Everyone is trapped in The Beguiled. The effects of the war on the isolated estate are obvious–the slaves have left, the men are dead and gone, the roads are empty apart from the periodic passing of troops, and yet the women in the house remain. The house is not yet decrepit or deserted, but it does show the stains from years of disrepair and the infiltration of the overgrown foliage. The girls attempt to care for the gardens and fields, but they neither enjoy the work nor are much good at it. Cannons boom in the distance, reminding the inhabitants of the violence surrounding them beyond the woods.  There are frequent images of the women on the balcony or in the window, peering outwards with a spyglass or binoculars with a sense of longing and desperation. In a moment of quiet confession (and not-too-subtle seduction), McBurney asks Edwina what she would wish for if she could have anything in the world. Her response is telling: she wants someone (anyone!) to take her away from this place, a prison in the woods.

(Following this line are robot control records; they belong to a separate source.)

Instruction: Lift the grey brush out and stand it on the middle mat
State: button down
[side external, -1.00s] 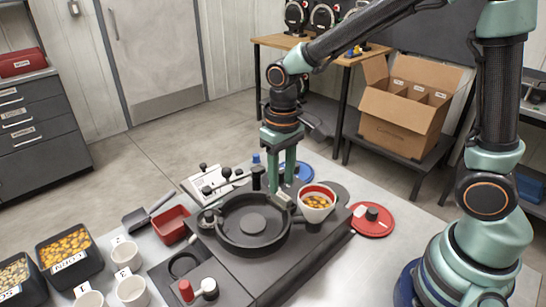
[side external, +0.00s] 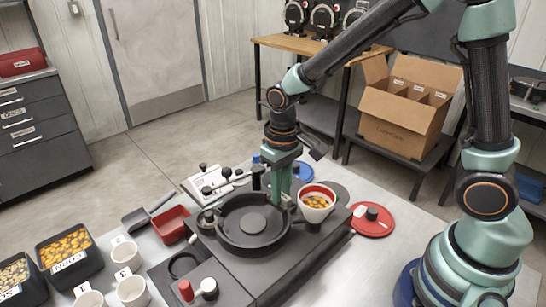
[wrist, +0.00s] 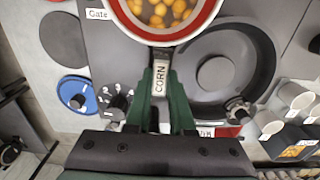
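My gripper (wrist: 161,90) points down, with its green fingers apart. The wrist view shows the CORN label (wrist: 159,79) between and beyond the fingertips. In the side view my gripper (side external: 280,200) is low beside the round black meter dish (side external: 228,236) and the seed cup. A dark shape shows between the fingers in the wrist view; I cannot tell whether it is the grey brush or whether they touch it. The middle mat, a bare dark grey disc (wrist: 62,38), also shows in the side view (side external: 340,190), partly behind the cup.
The red-rimmed seed cup (side external: 318,200) stands close to my fingers. The blue mat (wrist: 84,88) and red mat (side external: 380,229) each carry a dark object. White cups (side external: 131,290), seed bins (side external: 68,251) and a red tray (side external: 170,225) stand left. A cardboard box (side external: 400,125) is behind.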

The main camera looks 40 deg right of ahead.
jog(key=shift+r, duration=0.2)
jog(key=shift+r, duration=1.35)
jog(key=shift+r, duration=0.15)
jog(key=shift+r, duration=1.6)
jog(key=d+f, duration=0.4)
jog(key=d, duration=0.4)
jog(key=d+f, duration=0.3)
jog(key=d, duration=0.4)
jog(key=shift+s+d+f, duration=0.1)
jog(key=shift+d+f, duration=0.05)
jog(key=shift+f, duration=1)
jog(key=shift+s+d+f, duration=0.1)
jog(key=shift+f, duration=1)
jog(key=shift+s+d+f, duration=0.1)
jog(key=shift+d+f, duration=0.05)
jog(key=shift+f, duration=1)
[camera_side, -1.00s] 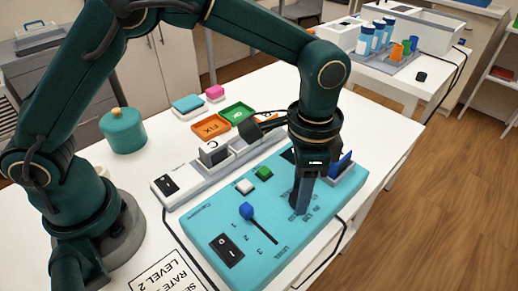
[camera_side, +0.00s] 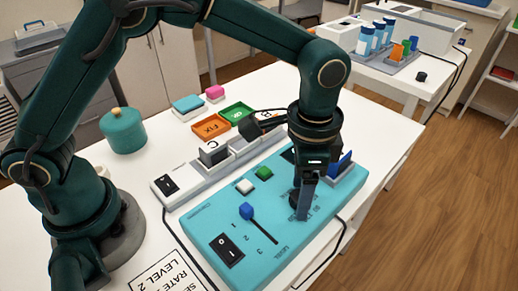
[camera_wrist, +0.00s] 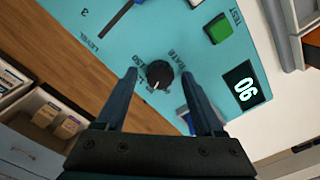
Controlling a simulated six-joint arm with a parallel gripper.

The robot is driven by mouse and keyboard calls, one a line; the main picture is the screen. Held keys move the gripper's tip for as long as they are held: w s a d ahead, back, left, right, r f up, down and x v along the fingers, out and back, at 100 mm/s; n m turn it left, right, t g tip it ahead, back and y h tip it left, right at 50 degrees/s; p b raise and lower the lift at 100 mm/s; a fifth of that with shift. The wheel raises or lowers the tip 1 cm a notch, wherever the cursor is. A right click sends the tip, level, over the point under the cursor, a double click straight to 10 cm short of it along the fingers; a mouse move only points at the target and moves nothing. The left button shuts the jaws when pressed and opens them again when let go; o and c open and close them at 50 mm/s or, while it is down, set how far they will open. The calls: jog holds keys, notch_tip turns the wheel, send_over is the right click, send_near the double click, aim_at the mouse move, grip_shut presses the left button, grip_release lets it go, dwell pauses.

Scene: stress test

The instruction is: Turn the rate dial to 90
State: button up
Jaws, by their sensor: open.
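The rate dial (camera_wrist: 160,74) is a round black knob with a white mark on the teal panel (camera_side: 215,222). In the wrist view it sits between my gripper's (camera_wrist: 159,73) two fingertips, with a gap on each side. The mark points toward the bottom of that view, slightly left. The small black display (camera_wrist: 246,86) shows white digits, turned in this view, that appear to read 90. In the side view my gripper (camera_side: 302,214) points down over the panel's right part; its fingers largely hide the dial. My gripper is open.
A blue-knobbed level lever (camera_side: 246,211), a black rocker switch (camera_side: 227,249) and a green button (camera_side: 264,173) stand on the panel. A blue upright piece (camera_side: 342,165) is close behind my gripper. Orange (camera_side: 211,126) and green trays lie beyond. A black cable runs along the panel's edge.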

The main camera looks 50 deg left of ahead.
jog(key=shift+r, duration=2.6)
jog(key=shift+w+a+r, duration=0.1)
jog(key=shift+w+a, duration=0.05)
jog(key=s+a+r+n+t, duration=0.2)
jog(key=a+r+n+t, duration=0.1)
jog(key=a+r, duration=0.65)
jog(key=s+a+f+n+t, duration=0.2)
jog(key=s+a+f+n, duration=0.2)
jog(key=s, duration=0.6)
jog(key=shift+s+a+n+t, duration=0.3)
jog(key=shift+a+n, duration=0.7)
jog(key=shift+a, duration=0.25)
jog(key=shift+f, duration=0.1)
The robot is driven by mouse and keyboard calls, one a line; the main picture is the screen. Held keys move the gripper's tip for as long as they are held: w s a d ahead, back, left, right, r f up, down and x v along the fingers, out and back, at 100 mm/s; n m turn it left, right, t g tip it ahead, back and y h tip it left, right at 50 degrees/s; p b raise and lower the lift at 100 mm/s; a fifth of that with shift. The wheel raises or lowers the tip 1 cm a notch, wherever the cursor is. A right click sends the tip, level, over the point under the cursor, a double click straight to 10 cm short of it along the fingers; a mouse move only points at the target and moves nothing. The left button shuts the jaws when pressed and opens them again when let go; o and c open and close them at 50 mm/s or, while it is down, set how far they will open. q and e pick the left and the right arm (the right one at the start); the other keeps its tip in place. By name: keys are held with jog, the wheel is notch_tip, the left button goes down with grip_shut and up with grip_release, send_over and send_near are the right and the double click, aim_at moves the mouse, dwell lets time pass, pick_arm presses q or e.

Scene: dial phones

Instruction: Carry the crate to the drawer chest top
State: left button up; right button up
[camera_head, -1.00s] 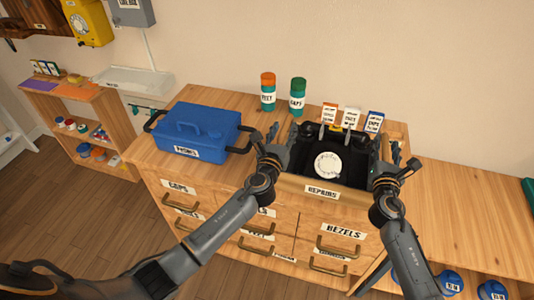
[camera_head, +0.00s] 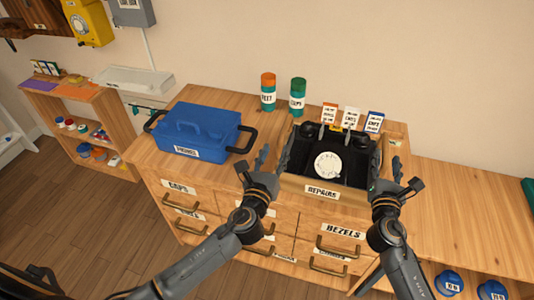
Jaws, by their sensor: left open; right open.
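The crate, labelled "REPAIRS" (camera_head: 308,188), stands on the drawer chest top (camera_head: 190,97) at its right part. It is a wooden-fronted box with a dark inside, and a black dial phone (camera_head: 328,164) lies in it. My left gripper (camera_head: 266,160) is open just left of the crate, apart from it. My right gripper (camera_head: 397,172) is open at the crate's right side, close to its front right corner; I cannot tell whether it touches.
A blue lidded box (camera_head: 200,130) with black handles stands left of the crate. An orange-topped canister (camera_head: 268,92), a green canister (camera_head: 298,97) and small labelled boxes (camera_head: 374,122) stand behind. A lower wooden bench (camera_head: 470,210) extends right.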

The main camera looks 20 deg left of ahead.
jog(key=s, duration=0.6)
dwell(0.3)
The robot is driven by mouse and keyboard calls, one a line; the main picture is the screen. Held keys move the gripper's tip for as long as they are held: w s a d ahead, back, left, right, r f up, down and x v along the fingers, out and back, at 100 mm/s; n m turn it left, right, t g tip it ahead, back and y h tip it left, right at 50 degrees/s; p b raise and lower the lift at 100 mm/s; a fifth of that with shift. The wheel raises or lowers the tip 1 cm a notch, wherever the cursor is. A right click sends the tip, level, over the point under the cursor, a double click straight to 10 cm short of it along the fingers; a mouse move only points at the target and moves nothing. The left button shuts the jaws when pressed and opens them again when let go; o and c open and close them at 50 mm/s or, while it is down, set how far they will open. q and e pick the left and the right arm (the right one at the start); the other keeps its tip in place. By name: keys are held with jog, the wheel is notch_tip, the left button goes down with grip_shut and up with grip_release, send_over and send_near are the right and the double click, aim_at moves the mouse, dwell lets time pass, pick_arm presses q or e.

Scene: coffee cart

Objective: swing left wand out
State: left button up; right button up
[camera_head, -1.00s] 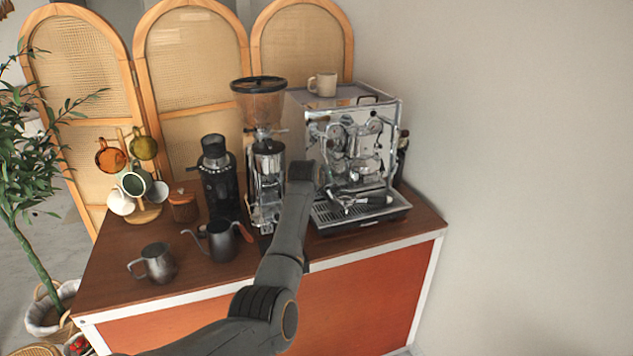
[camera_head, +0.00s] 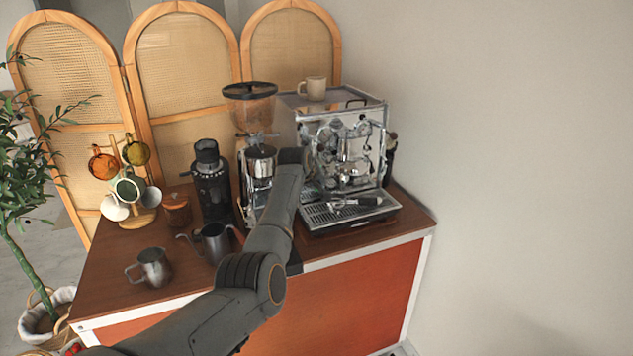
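The chrome espresso machine (camera_head: 345,150) stands at the right end of the cart top. My left arm reaches up from the lower left to the machine's left front side. My left gripper (camera_head: 309,166) is at the end of that arm, close to the machine's left side. It is mostly hidden behind my own wrist, so its fingers cannot be made out. The left wand is too small and covered to tell apart, and I cannot tell whether the gripper touches it. My right gripper is not in view.
A grinder (camera_head: 252,120) stands just left of my wrist, with a black grinder (camera_head: 212,180) beyond it. A kettle (camera_head: 214,243) and a metal pitcher (camera_head: 151,267) stand left of my arm. A mug (camera_head: 313,88) sits on the machine. A mug tree (camera_head: 139,215) stands further left.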

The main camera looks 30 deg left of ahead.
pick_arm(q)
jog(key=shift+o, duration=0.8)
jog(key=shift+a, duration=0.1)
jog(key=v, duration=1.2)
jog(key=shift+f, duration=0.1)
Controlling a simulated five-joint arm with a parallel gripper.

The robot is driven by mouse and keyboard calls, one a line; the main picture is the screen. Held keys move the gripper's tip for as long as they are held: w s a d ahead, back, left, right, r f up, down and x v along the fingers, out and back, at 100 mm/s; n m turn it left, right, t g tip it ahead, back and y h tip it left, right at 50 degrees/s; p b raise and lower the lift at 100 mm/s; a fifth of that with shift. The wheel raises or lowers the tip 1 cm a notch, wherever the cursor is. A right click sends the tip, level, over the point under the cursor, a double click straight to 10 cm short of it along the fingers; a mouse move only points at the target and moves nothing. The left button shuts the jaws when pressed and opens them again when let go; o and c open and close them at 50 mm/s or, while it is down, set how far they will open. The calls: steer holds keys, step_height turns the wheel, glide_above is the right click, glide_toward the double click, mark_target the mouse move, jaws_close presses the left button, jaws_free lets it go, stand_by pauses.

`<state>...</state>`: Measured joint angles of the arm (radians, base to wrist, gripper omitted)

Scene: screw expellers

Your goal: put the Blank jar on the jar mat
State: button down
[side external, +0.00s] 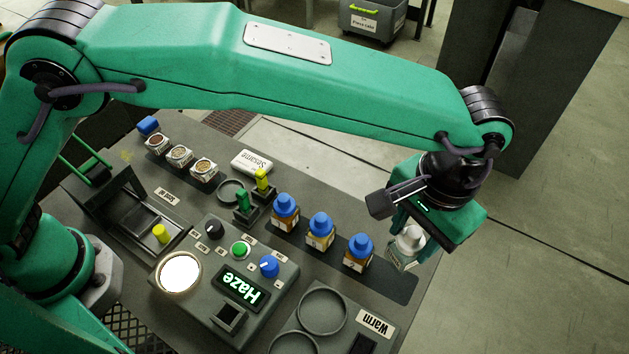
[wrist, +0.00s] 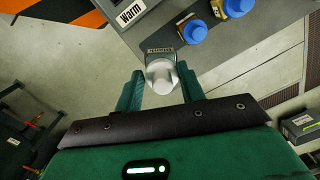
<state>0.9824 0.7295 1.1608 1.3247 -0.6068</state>
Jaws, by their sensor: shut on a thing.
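The Blank jar (side external: 405,248), with a pale cap and a small label, is at the right end of the row of blue-capped jars. In the wrist view the jar (wrist: 160,76) sits between the two green fingers of my gripper (wrist: 161,82), which is shut on it. The dark strip under the blue-capped jars looks like the jar mat (side external: 398,288). The jar appears beside or over its right end, slightly tilted in the side view. I cannot tell whether its base touches anything; my gripper hides part of the jar.
Blue-capped amber jars (side external: 320,232) stand in a row just left of the held jar. The Warm plate (side external: 375,323) with round rings lies in front. A control box (side external: 230,280) reading Haze is further left. The bench's right edge is close to the jar.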

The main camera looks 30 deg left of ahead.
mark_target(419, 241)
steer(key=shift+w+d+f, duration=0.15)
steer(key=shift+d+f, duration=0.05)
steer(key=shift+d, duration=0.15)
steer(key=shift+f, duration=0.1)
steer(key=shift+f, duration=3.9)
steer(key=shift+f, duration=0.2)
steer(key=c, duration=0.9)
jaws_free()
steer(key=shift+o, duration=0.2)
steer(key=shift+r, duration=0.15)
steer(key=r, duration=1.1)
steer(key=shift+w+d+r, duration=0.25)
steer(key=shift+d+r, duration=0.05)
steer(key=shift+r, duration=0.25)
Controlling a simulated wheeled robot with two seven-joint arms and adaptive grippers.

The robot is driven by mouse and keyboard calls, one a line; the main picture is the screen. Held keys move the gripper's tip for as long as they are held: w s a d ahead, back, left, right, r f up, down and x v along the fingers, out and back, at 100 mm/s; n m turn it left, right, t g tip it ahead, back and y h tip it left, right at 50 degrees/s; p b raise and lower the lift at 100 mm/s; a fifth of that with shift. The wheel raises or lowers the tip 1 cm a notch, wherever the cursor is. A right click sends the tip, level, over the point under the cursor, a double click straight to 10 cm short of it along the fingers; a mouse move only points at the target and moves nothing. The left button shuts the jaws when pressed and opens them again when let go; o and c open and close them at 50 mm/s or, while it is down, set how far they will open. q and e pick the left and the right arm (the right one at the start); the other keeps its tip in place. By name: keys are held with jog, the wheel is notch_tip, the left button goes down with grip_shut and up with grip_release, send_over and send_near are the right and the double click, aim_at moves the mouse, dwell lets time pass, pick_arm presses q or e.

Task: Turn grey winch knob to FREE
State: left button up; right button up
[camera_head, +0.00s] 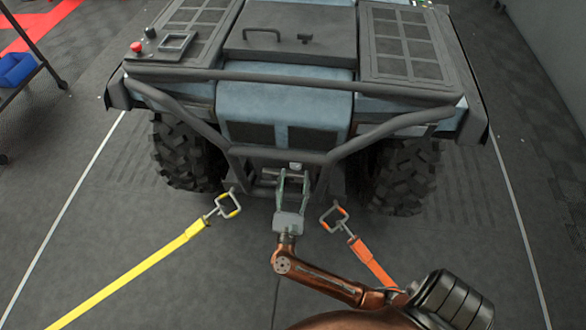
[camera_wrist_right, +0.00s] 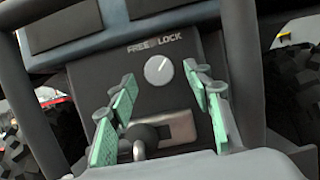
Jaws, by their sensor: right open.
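The grey winch knob (camera_wrist_right: 158,70) is a round dial on a dark panel, below the white words FREE and LOCK. Its light pointer mark seems to slant up to the right, toward the LOCK side. In the head view the knob (camera_head: 295,166) is small, at the vehicle's front. My right gripper (camera_head: 294,176) is open, with its green-padded fingers reaching toward the panel. In the right wrist view the fingers (camera_wrist_right: 159,82) lie left and right of the knob, with gaps on both sides and nothing between them touching it. My left gripper is not in view.
A dark bumper frame (camera_head: 290,80) surrounds the panel. Below the knob are a metal fairlead plate (camera_wrist_right: 178,128) and a dark rounded hook part (camera_wrist_right: 140,133). A yellow strap (camera_head: 140,268) and an orange strap (camera_head: 370,262) with hooks flank my right arm.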

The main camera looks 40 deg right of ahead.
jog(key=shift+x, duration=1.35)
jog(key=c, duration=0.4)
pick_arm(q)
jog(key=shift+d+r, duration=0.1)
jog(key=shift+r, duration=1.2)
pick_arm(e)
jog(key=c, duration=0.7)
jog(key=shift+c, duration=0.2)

What keeps the women of The Beguiled in this prison? The war, certainly, but also societal expectations and institutional religion. Their Catholic faith is on full display through prayers and petitions, and the acting out of the younger girls over the course of the film feels like a quiet rebellion against religious mores and doctrine. Women are expected to be demure, proper, educated (but only just enough!), and acquiescent to the cultural norms. The presence of McBurney disrupts this ethos, but his intrusion may be more of the boiling point of a smoldering discontent within the household. It makes one wonder whether the Christian charity exhibited was ever truly there, or if it’s a facade, deconstructed by the intrusion of the Civil War in general, and Colin Farrell’s mercenary soldier in particular. A male, a Yankee, a soldier, and an Irish immigrant to boot, he is the ultimate Outsider to the Southern women. Equally victim and victimizer, McBurney is delighted to be seduced as well as seducer. He initially appears to be enjoying the situation, cared for by a cadre of beautiful girls and women, assuming any of them are present for his care and enjoyment. Farrell’s performance is subtle and skilled enough to elicit just enough sympathy with McBurney. The performances from Kidman and Dunst, too, are well-crafted and interesting, especially as each woman makes remarkably different moral choices regarding McBurney by the climax of the film. Their portrayal of Southern propriety coming apart at the seams is wonderfully melodramatic without ever feeling silly or superfluous.

Sofia Coppola won the Best Director award at Cannes, and it’s well deserved. The design and art direction, the gauzy colors and lovely cinematography, the impeccable and timely sound design and score, the compelling performances from the entire cast–she’s truly made a work of art with The Beguiled. The opening and closing shots are some of the best I’ve seen in theaters this year. Still, its narrative is just slight enough, its characters’ interior struggles and machinations too enigmatic, that the first viewing somehow left me unmoved, at least in comparison with Coppola’s previous masterpieces, The Virgin Suicides and Lost in Translation (the latter being one of my all-time favorite films). Coppola’s theme of aristocratic ennui set in luxurious surroundings while characters struggle with the inability to find true community and connection with others remains a constant, and an audience’s mileage may vary with how well they connect with this topic. (“Awww, the bored, wealthy white people feel sad? Boohoo.”) Still, The Beguiled is beguiling; it beckons and woos, inviting consideration of the temptations which ensnare us and keep us in their grip, the seen and unseen.